(Records contained in a dataset)
-- BEGIN --
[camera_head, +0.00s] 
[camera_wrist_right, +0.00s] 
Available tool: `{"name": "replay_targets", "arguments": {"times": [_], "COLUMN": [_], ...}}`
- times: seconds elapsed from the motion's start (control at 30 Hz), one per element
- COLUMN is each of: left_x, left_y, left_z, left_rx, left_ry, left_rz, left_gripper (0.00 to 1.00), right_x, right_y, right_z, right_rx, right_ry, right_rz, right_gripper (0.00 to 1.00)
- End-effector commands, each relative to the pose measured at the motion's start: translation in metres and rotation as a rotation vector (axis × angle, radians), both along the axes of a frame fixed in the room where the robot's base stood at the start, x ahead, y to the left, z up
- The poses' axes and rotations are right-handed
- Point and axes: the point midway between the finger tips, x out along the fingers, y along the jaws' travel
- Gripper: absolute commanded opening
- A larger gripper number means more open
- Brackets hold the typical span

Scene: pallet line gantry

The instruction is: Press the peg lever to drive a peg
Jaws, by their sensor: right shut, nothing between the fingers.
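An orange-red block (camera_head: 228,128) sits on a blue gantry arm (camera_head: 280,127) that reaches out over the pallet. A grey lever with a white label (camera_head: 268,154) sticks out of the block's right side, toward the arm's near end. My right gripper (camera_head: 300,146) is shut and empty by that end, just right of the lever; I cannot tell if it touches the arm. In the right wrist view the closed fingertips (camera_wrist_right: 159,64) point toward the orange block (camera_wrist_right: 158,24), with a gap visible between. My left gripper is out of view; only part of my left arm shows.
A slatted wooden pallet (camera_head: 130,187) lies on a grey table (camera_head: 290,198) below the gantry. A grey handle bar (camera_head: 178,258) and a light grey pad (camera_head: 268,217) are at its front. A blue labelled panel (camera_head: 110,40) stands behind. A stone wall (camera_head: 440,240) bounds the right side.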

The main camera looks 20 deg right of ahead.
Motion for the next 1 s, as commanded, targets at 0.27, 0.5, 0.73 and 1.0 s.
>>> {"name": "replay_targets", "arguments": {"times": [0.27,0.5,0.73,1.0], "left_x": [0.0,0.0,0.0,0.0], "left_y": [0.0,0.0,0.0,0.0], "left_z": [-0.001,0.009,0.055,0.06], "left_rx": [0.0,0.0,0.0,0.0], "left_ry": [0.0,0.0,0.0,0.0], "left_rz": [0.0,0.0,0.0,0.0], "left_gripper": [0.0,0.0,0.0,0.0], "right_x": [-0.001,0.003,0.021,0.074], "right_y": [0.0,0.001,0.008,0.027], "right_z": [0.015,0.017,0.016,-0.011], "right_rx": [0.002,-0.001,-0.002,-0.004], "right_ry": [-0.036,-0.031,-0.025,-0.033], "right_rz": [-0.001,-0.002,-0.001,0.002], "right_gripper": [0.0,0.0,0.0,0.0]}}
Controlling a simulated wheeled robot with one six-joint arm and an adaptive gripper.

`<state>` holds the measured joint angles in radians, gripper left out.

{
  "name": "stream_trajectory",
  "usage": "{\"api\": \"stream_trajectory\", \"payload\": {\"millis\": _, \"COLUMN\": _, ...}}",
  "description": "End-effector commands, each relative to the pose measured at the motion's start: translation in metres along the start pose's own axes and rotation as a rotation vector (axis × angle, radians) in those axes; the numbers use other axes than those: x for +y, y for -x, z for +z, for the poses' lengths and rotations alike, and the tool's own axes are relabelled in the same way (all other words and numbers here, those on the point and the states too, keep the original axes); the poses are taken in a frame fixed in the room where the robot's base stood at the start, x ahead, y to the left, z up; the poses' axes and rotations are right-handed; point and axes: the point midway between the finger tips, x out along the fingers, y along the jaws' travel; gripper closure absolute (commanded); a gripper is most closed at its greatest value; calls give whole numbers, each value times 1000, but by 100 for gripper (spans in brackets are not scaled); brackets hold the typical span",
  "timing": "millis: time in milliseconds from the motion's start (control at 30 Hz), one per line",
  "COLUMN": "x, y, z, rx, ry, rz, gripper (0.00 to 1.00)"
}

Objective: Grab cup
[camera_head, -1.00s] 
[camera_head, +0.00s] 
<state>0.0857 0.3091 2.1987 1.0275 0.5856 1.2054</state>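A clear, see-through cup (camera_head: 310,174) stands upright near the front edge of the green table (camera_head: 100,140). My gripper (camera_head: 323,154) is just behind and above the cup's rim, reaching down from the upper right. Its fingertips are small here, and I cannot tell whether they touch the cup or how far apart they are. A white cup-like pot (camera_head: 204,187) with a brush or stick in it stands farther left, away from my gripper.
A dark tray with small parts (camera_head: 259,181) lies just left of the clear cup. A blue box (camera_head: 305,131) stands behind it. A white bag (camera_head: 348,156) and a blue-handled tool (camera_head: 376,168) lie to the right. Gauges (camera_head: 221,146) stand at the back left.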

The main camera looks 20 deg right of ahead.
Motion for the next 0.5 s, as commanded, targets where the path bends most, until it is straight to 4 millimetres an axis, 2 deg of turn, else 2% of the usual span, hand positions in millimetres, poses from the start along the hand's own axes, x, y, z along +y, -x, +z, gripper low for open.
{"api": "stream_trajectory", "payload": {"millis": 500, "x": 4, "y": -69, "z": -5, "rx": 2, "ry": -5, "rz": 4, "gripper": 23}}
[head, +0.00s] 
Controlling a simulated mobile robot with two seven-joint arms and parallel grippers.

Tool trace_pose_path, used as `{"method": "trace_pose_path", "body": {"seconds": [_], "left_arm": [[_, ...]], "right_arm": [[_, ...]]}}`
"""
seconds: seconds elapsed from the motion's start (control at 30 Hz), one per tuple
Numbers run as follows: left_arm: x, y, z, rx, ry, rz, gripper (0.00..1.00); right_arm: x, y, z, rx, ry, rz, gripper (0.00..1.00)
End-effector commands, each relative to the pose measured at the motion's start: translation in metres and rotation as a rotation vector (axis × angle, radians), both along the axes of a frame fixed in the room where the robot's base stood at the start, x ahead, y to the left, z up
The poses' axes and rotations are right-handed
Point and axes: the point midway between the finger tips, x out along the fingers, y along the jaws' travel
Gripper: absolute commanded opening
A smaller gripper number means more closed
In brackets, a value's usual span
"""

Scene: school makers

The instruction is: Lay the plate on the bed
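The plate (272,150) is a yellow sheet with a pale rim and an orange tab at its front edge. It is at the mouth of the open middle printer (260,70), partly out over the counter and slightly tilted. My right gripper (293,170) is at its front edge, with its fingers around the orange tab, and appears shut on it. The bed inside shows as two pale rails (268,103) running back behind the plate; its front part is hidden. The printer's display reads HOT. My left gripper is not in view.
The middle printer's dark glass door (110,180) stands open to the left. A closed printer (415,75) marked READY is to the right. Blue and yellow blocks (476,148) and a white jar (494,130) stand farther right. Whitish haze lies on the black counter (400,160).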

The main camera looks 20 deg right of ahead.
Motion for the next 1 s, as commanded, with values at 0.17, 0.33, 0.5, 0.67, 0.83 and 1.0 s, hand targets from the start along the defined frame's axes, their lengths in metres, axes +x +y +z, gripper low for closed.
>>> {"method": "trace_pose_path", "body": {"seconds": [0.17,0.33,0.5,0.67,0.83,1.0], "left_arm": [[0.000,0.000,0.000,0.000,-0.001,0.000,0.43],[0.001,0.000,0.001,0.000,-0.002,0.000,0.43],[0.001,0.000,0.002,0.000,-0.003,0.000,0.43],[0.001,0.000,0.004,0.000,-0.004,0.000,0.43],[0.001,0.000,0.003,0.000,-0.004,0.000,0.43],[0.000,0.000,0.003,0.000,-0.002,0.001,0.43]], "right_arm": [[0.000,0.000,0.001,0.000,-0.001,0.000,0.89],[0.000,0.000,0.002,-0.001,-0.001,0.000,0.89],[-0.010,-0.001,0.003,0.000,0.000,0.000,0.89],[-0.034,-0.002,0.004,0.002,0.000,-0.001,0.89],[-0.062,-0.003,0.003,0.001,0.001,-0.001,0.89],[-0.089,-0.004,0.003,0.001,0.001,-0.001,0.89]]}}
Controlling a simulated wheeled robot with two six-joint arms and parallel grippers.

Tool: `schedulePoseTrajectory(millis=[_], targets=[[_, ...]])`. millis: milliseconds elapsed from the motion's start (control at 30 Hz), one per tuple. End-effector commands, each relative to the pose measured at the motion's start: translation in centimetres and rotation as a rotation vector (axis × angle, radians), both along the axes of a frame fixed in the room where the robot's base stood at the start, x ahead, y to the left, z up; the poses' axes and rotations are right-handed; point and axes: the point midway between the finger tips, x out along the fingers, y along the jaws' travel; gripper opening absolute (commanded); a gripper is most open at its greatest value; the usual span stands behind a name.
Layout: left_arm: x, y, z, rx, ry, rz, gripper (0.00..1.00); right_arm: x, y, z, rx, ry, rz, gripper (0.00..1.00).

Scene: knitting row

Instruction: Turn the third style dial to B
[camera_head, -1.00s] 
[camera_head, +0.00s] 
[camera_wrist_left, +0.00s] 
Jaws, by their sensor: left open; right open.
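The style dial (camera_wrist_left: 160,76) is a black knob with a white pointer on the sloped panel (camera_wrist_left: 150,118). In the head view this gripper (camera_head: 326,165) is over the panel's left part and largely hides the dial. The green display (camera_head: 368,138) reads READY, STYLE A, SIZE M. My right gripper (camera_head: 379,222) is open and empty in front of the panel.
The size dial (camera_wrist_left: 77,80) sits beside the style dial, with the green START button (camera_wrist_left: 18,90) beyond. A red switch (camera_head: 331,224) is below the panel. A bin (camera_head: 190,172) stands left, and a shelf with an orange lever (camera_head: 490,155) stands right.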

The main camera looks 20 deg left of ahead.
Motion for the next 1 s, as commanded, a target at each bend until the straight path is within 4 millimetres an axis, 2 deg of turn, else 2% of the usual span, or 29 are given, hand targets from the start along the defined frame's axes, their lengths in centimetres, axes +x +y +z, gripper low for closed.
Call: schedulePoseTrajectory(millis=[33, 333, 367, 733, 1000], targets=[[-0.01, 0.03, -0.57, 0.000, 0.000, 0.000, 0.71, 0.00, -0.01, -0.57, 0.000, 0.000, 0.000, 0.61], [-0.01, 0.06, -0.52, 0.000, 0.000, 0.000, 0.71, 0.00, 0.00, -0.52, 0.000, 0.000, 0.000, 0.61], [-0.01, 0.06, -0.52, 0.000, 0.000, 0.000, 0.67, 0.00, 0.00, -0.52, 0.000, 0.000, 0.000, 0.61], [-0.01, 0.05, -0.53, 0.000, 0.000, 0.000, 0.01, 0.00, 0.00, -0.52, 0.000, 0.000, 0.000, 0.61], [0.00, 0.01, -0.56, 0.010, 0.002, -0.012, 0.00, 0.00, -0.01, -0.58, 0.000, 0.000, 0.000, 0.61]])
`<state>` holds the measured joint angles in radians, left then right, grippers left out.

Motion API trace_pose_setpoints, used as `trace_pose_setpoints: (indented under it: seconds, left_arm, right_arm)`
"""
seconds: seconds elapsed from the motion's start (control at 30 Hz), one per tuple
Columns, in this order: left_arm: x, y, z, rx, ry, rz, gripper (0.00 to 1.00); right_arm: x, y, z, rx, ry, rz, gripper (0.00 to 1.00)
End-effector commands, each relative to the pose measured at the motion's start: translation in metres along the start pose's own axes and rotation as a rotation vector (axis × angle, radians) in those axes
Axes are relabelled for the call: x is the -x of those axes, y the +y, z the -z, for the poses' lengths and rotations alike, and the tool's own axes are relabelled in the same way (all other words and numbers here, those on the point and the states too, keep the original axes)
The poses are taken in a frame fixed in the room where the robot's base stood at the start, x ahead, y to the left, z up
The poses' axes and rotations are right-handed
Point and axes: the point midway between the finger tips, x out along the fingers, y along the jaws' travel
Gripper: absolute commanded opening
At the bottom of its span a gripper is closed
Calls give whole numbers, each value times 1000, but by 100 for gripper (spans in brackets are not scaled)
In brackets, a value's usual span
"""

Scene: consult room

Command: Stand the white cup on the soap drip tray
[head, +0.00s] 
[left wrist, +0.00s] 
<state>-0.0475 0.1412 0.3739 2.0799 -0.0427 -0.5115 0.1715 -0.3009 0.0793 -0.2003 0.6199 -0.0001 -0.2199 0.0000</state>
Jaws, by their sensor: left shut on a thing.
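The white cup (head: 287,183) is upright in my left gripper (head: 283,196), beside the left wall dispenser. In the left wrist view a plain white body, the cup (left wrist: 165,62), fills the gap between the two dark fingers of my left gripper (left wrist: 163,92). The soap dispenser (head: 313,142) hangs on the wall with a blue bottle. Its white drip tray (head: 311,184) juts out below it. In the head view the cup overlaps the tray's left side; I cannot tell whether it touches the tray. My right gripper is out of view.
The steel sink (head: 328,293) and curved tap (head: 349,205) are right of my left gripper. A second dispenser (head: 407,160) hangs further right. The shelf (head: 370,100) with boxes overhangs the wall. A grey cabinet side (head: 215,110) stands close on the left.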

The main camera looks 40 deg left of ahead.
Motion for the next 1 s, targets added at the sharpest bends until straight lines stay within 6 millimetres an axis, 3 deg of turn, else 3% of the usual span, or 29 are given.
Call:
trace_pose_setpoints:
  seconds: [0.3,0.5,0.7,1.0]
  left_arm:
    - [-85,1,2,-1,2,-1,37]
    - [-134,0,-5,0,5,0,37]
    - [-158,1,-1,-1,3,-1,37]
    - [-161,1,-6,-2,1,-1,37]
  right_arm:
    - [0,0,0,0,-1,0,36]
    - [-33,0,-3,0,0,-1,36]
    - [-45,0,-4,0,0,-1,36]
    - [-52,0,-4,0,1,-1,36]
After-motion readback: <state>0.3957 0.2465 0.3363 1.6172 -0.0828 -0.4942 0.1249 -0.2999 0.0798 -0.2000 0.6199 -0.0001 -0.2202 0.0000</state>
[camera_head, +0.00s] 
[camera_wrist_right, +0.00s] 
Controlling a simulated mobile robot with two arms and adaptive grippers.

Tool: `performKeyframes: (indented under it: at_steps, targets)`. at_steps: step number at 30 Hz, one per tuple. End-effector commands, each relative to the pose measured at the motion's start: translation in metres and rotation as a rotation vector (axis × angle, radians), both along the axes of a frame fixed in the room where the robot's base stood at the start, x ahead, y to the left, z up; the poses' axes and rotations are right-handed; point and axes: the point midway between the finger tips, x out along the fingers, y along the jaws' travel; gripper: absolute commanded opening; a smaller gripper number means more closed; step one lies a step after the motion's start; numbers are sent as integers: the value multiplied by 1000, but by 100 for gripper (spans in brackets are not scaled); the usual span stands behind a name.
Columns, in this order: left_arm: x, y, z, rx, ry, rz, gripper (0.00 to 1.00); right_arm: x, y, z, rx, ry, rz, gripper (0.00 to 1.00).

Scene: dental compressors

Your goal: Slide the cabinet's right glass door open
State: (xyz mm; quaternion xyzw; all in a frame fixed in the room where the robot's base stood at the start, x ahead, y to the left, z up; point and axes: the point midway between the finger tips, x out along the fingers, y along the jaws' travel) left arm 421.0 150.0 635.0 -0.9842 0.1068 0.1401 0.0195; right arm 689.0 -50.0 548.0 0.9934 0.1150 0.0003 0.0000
-- END --
→ Set exercise: In the listing above, locate the line containing "- Point and" and the line containing "Motion for the next 1 s, as commanded, targets". Extract those two lines and every line between them, exactly as written, and only those.

→ Output for this task:
- Point and axes: the point midway between the finger tips, x out along the fingers, y along the jaws' travel
- Gripper: absolute commanded opening
- A larger gripper number means more open
- Brackets hold the typical span

Scene: pallet line gantry

The instruction is: Press the peg lever to drive a peg
Jaws, by their sensor: right shut, nothing between the fingers.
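An orange-red block (camera_head: 228,128) sits on a blue gantry arm (camera_head: 280,127) that reaches out over the pallet. A grey lever with a white label (camera_head: 268,154) sticks out of the block's right side, toward the arm's near end. My right gripper (camera_head: 300,146) is shut and empty by that end, just right of the lever; I cannot tell if it touches the arm. In the right wrist view the closed fingertips (camera_wrist_right: 159,64) point toward the orange block (camera_wrist_right: 158,24), with a gap visible between. My left gripper is out of view; only part of my left arm shows.
A slatted wooden pallet (camera_head: 130,187) lies on a grey table (camera_head: 290,198) below the gantry. A grey handle bar (camera_head: 178,258) and a light grey pad (camera_head: 268,217) are at its front. A blue labelled panel (camera_head: 110,40) stands behind. A stone wall (camera_head: 440,240) bounds the right side.

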The main camera looks 20 deg right of ahead.
Motion for the next 1 s, as commanded, targets at 0.27, 0.5, 0.73 and 1.0 s.

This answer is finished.